Although this provides incredible model flexibility, it must come with some overhead which I assume is twofold:
-
The cost of interpretation itself (typechecking, bookkeeping of variables, dynamic calls resolution etc.), which I have some assumptions about:
- Easy to measure.
- Small compared to the time passed within the actual C++ functions "doing the job" (so it's okay).
- Irreducible: already optimal or at least very near.
- Predictible and linear: the more Eidos script lines the more overhead.
-
The cost of missed optimisations. Lexical variables and dynamic calls resolution make it impossible for a compiler to statically analyze the model and inline function calls, prune dead branches, unroll loops, optimize variables+typechecking away etc. I assume that this fraction of the overhead is:
- Variable and unpredictable, highly nonlinear : overhead depends on how easy it would be for a compiler to optimize a given user model.
- Difficult to measure, because the performances of a model written in Eidos script should be compared to that of an alternate, implementation of the same model written in a pure low-level language, in a way that depends on the quality of this alternate implementation.
- Possibly large or very large, especially for models involving numerous Eidos variables/lines and/or tight Eidos loops.
Addressing 2. requires a huge amount of work, which I would break down to the following:
-
Select a couple typical SLiM recipes, and implement them in some alternate pure low-level language (C/C++/Rust..) to compare performances against their Eidos version. The alternate implementations should be free from the Eidos library, without dynamic calls resolutions. No flexibility required.
-
If the performances are nearly identical, then stop here. There is no point in experimenting further : interpreted Eidos is already optimal.
-
If there is some juicy performance improvement, then we have found that Eidos script needs a compiler. Write this compiler, featuring one Eidos recipe at the time, until the whole language is covered.
The (experimental) compiler would not need to interfere with the software at all. It would just feed from a simulation model file written in Eidos script, and output an alternate, dedicated, rigid implementation of the same model in some lower level language (C/C++/Rust..). That output could then be compiled down to optimized machine code by existing low-level compilers (gcc/clang/rustc..) depending on user architecture etc.
The work is huge because a e.g. Eidos -> Rust compiler would need to embed a complete, modular representation of SLiM simulation model, so as to be able to generate minimal code corresponding to any given user-defined model. Fortunately, the SLiM simulation model is very well defined to the point that it already has a very precise and rigorous specification : the SLiM manual and the grammar of Eidos script itself <3 These two documents constitute a very strong basis to build such a tool upon IMO, because they mean that SLiM model is already polished, ergonomic, meaningful, and free of the kind of uncertain quirks that would make the writing of a compiler a nightmare. Therefore, my opinion is that, although huge, and if juicy, this work would also be pleasant, instructive and fun.

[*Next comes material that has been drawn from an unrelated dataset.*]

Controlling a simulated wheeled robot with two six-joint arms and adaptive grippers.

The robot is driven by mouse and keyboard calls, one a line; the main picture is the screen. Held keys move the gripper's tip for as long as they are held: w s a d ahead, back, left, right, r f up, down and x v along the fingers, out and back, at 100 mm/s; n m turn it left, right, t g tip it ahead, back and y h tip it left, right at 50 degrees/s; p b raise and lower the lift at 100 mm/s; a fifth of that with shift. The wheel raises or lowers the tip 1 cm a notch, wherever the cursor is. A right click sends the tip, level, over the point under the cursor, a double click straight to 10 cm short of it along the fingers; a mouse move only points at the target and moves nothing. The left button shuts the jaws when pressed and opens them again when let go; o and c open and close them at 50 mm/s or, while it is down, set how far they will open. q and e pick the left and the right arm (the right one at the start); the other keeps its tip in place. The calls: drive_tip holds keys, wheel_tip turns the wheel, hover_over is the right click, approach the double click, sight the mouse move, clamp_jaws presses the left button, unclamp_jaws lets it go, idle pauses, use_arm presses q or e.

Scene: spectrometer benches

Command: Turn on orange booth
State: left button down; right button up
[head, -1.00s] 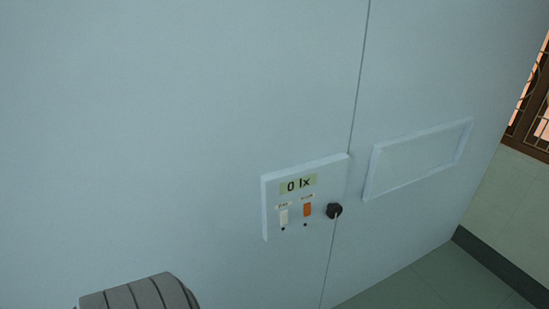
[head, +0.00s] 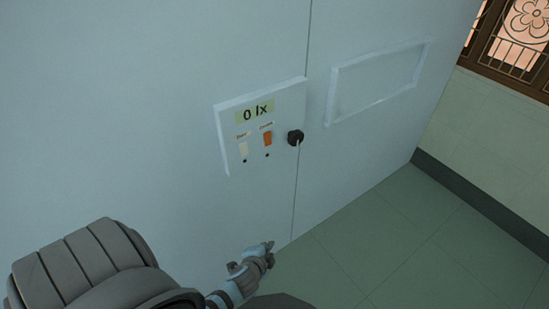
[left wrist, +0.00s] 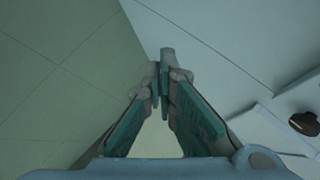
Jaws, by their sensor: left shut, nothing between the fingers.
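The control panel (head: 225,135) is a pale plate on the light blue booth wall, with a display (head: 255,112) reading "0 lx". Below the display are a white switch (head: 243,150) on the left and an orange switch (head: 267,139) on the right, each with a small dark dot under it. Their labels are too small to read surely. My left gripper (head: 268,247) is below the panel, apart from it, shut and empty. In the left wrist view its fingers (left wrist: 163,72) meet at the tips, with the panel's edge to the right. My right gripper is out of view.
A black knob (head: 295,137) sits at the panel's right edge, by a vertical wall seam. A raised rectangular frame (head: 332,98) is on the wall to the right. The green tiled floor (head: 390,235) is clear. A barred window (head: 515,45) is at upper right.

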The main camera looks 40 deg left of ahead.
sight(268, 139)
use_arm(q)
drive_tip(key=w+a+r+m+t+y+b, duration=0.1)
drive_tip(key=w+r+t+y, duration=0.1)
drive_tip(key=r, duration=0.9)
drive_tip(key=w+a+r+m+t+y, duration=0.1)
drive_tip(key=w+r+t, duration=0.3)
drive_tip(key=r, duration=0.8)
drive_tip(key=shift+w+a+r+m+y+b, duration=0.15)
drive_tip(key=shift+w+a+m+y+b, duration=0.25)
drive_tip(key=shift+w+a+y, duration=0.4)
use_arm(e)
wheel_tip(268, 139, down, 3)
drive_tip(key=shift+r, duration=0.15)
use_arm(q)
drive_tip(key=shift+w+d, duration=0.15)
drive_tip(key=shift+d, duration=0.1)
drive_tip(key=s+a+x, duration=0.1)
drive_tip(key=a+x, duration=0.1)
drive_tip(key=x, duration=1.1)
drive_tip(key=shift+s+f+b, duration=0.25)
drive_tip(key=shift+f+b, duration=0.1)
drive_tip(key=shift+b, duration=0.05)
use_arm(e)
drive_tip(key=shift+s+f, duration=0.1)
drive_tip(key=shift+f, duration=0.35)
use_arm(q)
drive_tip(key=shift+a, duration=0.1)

The first reason I am opening this issue is to share these thoughts with the community here, asking whether there has been a precedent and whether more is known about the possible magnitude of 2.
The second reason is that I would personally be very excited to take a shot at this, as it falls within the crossed scopes of my interest, of the interest of people in my lab, of my experience and of my job. Although I don't have any bandwidth to get into this right now, I'd be happy to save some by 2025 if this turned out to be interesting to you :)